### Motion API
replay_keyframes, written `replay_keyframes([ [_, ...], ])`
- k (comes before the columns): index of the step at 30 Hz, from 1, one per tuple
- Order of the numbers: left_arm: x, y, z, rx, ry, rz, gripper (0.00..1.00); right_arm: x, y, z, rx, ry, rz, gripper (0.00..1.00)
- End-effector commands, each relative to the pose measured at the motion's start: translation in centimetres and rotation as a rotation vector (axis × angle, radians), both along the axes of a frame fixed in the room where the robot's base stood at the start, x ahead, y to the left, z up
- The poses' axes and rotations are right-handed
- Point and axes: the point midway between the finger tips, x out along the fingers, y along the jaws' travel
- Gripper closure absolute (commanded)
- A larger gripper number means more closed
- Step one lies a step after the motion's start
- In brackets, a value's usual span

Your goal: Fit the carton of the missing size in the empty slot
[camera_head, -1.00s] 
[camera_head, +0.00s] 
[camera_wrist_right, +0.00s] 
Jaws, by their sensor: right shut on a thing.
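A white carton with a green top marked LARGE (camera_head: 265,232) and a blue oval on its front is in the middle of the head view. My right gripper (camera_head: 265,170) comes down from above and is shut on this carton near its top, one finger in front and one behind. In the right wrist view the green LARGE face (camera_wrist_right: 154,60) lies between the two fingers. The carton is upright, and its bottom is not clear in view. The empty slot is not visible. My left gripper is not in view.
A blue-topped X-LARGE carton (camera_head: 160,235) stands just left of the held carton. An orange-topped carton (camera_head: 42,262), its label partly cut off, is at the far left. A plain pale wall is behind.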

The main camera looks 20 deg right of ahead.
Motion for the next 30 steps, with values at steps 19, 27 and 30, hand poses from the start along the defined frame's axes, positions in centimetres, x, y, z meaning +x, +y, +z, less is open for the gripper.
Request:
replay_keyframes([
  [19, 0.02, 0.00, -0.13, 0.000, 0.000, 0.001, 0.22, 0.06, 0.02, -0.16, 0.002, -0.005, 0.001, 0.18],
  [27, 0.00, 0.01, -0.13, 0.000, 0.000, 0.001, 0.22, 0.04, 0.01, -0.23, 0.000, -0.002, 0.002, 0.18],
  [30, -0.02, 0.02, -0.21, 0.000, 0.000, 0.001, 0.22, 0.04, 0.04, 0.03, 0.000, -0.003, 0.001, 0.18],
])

##############################

WHAT YOU WILL DO: Proceeding from the line containing "- A larger gripper number means more closed" through the line containing "[camera_wrist_right, +0.00s]", transcribe the lines above exactly, both end lines included.

TASK OUTPUT:
- A larger gripper number means more closed
- Step one lies a step after the motion's start
- In brackets, a value's usual span

Your goal: Fit the carton of the missing size in the empty slot
[camera_head, -1.00s] 
[camera_head, +0.00s] 
[camera_wrist_right, +0.00s] 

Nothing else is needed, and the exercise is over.